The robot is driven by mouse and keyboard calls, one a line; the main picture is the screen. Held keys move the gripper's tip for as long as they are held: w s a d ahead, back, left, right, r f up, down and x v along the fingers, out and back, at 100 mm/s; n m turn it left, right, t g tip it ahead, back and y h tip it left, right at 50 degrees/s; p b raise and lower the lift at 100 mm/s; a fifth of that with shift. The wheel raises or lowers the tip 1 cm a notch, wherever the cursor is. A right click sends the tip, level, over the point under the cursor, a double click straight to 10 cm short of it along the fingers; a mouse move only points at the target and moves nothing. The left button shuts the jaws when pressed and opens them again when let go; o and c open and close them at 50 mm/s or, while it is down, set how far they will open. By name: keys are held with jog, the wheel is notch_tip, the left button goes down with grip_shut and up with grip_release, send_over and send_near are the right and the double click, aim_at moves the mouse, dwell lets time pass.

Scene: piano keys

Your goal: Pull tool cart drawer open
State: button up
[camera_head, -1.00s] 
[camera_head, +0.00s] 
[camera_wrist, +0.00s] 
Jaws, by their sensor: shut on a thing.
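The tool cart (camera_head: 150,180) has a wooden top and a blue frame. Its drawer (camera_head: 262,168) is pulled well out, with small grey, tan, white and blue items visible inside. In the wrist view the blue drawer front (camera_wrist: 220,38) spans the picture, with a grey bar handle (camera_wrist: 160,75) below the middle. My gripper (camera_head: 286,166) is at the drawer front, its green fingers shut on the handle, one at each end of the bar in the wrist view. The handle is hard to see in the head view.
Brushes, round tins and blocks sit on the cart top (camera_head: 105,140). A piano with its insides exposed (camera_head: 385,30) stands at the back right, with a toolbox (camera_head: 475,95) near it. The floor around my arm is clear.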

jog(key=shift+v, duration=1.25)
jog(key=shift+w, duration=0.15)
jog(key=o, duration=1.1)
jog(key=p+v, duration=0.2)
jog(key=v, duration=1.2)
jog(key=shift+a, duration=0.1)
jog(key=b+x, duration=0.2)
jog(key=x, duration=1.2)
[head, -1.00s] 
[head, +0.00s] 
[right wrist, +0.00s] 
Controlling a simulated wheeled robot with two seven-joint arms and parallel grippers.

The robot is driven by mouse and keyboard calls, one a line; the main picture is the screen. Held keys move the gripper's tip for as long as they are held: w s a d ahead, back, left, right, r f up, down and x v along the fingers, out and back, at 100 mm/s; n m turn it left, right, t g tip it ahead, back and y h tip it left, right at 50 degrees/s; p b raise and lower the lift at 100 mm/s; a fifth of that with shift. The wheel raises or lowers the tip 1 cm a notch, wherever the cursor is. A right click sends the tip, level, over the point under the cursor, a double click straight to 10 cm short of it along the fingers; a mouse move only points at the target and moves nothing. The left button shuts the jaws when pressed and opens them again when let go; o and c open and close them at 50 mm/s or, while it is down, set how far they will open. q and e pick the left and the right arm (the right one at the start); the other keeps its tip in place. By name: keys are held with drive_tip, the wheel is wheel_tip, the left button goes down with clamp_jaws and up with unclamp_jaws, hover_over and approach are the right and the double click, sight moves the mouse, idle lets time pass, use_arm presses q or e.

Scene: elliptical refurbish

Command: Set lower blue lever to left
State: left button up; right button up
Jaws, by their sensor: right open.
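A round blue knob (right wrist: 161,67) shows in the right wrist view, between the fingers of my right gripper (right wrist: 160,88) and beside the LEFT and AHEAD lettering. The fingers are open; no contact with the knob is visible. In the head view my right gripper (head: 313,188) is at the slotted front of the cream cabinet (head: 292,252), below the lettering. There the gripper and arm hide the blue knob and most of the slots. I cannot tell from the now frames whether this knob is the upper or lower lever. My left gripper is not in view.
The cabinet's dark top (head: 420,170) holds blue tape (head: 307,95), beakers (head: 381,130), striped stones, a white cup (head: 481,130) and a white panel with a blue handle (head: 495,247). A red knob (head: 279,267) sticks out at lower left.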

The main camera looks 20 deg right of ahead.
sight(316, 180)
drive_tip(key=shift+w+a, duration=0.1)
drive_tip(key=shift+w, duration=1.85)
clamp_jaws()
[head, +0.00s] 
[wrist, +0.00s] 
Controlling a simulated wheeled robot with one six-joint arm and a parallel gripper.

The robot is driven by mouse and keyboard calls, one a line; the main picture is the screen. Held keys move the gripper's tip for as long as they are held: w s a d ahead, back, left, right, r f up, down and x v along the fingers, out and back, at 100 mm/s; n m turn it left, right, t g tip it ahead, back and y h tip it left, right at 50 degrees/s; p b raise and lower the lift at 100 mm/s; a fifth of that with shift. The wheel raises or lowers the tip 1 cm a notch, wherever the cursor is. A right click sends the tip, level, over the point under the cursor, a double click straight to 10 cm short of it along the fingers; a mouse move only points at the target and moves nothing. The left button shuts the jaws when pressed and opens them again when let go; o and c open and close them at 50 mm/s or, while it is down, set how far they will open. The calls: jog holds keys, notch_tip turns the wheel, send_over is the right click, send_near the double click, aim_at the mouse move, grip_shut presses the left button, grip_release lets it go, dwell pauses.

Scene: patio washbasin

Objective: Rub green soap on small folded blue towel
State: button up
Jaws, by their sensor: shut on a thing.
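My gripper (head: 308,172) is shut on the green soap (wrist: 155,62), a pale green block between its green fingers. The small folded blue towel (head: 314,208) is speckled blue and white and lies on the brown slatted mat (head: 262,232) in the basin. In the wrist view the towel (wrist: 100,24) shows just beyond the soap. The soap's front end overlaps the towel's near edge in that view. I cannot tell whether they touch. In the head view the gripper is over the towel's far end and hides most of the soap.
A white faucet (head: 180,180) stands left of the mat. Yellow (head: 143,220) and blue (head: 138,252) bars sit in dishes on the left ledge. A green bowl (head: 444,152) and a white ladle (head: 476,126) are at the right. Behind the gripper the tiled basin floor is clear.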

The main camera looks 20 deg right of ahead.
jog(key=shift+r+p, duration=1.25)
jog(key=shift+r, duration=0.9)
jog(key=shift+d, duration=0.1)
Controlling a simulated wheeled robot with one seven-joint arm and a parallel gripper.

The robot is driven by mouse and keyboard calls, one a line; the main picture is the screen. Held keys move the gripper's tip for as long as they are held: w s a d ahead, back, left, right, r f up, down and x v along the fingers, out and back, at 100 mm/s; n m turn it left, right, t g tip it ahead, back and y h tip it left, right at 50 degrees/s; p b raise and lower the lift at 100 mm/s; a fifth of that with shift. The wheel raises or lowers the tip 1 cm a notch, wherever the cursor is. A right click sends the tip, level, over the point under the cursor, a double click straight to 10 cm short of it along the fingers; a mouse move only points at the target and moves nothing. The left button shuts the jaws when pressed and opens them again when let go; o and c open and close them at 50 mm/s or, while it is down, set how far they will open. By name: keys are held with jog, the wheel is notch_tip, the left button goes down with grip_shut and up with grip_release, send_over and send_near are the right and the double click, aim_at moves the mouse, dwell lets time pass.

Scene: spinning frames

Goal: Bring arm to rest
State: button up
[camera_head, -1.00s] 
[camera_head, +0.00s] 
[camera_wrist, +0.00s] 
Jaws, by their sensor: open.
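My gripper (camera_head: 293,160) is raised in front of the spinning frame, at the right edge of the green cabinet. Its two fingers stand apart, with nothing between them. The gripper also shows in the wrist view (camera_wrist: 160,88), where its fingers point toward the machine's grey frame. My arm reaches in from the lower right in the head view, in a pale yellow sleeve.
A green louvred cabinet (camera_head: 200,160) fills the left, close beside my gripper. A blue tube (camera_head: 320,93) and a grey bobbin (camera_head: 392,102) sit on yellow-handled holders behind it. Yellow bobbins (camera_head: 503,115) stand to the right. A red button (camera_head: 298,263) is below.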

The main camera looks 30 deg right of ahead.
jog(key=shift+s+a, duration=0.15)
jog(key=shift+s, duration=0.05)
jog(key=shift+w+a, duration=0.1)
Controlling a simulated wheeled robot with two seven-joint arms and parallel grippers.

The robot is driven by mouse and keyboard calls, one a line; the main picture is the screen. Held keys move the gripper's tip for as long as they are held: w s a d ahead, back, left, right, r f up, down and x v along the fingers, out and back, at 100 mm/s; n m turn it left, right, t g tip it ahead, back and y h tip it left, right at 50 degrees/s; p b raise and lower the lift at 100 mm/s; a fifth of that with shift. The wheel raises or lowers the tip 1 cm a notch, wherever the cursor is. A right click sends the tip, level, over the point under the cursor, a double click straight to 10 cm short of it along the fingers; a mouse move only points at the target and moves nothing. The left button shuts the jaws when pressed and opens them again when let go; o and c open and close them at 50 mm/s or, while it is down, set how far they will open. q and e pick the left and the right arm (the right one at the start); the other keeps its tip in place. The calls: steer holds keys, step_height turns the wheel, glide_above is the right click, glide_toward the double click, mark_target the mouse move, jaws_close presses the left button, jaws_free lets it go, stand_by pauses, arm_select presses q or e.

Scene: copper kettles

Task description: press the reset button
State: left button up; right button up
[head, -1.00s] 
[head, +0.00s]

• INSTRUCTIONS TO FOLLOW
Reproduce, exactly and with nothing added, the lines from the one that includes "Scene: copper kettles" through the last line of the material.

• EXPECTED OUTPUT
Scene: copper kettles

Task description: press the reset button
State: left button up; right button up
[head, -1.00s] 
[head, +0.00s]

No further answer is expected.